Był pochmurny czwartek, około południa, kiedy zadzwonił O. Był podekscytowany. „Słuchaj Stachu, na Szczęśliwicach mewa delawarska”. Informacja dotarła do niego dzięki Ptasiej Gorącej Linii – SMSowemu serwisowi, który informuje o ornitologicznych ciekawostkach na terenie Polski. Rzuciłem zakupy i pomknąłem do parku jak ubrana w zimową kurtkę strzała. Niestety ptak już się zmył.
Mewę wypatrzył i sfotografował Paweł Kobyłecki – tym samym dopisał 94 pozycję do naszej parkowej listy. Larus delawarensis to gatunek amerykański, łacińska nazwa nie pozostawia wątpliwości. Pochodzi zapewne od leżącego na wschodnim wybrzeżu stanu Delaware, jednego z najmniejszych i najgęściej zaludnionych (ten zaś nazwano na cześć Thomasa Westa, 3 barona de la Warr). Ptaki należące do tego gatunku pojawiają się dość często w Europie Zachodniej. Na irandzkim i brytyjskim wybrzeżu spotyka się regularnie zimujące osobniki, dlatego „delawarka” nie jest już tam uważana za sensację. W Ameryce Północnej to najpospolitszy gatunek mewy.

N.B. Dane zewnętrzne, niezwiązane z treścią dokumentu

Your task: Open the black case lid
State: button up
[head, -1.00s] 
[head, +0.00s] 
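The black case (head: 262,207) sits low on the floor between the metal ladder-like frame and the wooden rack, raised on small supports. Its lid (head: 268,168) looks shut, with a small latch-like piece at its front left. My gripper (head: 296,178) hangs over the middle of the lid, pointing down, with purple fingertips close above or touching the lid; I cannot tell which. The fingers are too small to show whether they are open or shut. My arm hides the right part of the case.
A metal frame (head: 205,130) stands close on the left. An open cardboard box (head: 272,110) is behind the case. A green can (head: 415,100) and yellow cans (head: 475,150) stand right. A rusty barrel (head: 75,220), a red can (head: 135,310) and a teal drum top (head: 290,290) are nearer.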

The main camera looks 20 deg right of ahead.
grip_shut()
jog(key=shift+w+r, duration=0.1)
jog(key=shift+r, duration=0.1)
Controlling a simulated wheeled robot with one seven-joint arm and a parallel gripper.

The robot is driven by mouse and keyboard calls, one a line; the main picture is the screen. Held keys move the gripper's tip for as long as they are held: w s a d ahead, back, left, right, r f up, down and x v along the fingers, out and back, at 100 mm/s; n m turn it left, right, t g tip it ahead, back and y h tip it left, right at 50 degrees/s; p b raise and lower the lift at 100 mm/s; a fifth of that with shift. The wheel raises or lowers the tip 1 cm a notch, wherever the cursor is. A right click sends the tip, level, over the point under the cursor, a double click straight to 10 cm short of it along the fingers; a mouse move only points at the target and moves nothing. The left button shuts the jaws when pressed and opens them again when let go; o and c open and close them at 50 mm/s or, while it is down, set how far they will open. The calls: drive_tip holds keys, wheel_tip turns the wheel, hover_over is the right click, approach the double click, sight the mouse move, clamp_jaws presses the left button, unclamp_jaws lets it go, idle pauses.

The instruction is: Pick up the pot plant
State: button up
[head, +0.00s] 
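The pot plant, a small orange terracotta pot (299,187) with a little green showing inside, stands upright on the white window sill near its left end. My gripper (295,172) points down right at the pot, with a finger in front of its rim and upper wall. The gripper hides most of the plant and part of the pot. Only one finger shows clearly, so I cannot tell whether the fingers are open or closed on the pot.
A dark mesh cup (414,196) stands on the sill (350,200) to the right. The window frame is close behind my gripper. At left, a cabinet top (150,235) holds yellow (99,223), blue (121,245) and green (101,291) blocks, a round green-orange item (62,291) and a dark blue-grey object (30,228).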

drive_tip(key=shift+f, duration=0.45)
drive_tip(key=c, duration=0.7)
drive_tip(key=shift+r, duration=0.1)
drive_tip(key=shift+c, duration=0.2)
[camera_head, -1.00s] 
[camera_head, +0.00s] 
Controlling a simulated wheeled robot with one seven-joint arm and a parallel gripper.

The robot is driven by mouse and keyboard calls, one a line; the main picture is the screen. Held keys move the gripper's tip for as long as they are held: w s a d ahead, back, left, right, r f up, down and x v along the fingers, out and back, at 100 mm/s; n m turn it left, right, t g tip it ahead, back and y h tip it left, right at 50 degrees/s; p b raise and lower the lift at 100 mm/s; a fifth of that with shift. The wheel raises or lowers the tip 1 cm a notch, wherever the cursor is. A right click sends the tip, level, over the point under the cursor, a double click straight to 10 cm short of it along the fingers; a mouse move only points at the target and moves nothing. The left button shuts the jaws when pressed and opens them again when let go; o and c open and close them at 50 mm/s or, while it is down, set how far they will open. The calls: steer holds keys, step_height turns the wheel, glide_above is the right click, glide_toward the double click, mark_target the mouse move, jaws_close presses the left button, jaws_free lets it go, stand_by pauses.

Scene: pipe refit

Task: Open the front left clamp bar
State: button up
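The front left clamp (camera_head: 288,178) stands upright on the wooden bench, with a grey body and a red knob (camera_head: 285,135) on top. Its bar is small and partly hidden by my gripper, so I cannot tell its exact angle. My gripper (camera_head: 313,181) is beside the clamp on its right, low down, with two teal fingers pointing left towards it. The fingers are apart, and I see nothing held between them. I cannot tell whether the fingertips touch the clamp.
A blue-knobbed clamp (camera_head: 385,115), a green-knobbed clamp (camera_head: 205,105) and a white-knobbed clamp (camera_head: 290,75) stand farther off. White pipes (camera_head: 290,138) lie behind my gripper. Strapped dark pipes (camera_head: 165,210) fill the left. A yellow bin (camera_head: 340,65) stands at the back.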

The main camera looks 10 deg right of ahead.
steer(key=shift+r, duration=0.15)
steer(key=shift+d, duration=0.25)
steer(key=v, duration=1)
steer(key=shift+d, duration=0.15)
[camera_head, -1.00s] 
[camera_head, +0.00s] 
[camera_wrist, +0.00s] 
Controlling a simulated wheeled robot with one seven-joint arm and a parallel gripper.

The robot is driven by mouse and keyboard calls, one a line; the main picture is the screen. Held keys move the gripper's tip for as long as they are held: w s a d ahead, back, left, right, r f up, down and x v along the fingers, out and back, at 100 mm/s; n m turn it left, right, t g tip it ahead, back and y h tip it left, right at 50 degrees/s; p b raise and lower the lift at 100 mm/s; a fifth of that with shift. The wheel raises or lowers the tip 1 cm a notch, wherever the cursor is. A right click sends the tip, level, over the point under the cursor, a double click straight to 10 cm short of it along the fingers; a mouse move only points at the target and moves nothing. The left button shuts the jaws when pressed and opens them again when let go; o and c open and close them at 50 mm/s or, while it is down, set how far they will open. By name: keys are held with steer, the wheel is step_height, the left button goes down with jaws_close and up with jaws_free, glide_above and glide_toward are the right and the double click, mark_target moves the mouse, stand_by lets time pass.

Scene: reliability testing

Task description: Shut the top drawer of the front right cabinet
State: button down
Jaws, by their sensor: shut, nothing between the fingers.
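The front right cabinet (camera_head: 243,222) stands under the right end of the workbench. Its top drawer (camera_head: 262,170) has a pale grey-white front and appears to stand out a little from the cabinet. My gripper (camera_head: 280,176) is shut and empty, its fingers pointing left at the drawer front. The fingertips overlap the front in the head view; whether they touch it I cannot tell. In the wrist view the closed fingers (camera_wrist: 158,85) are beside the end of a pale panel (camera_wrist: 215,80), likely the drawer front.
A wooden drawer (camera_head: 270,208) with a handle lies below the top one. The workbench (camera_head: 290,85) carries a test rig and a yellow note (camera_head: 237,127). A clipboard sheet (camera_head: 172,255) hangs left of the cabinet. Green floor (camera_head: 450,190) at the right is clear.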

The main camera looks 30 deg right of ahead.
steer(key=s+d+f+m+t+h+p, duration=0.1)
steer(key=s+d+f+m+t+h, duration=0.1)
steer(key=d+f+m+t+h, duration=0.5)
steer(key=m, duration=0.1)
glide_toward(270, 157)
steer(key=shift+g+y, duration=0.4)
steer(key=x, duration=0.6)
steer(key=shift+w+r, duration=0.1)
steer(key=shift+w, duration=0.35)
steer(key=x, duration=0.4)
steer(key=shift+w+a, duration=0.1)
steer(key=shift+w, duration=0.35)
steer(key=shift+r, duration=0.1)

fot. Paweł Kobyłecki (14.01.2016)
W Polsce od jakiegoś czasu widywane są dwie „delawarki”: „ostródzka”, zaobrączkowana przez Zbigniewa Kazjera w Szczecinie w 2005 roku, oraz „pruszkowsko-ełcka”. Ptak widziany na Szczęśliwicach to prawie na pewno ten drugi osobnik. „Delawarka” chętnie korzysta z wysypisk śmieci, żywi się znajdowanymi tam resztkami. Z pewnością bardzo podoba się jej śmieciowa góra koło Pruszkowa. Amerykańscy naukowcy udowodnili, że jej liczebność zależy od stopnia dostępności odpadków. Gdy otwarte wysypiska zamykano pod dachem, a śmieci palono, „delawarek” ubywało. Praktyczni Anglicy nazywają ją Ring-billed gull, mewa pierścieniodzioba (obrączkodzioba) i dają tym samym pierwszą wskazówkę dotyczącą osobliwości jej wyglądu. „Delawarka” ma na dziobie wyraźny, czarny pasek przedkońcowy. Od bardzo podobnej mewy siwej różnią ją nieco większe rozmiary, jasne oczy, żółte nogi i nieco jaśniejszy odcień płaszcza. Kiedy ptak jest w powietrzu widać małe „perełki” na końcu lotek. U mewy siwej są wyraźniejsze.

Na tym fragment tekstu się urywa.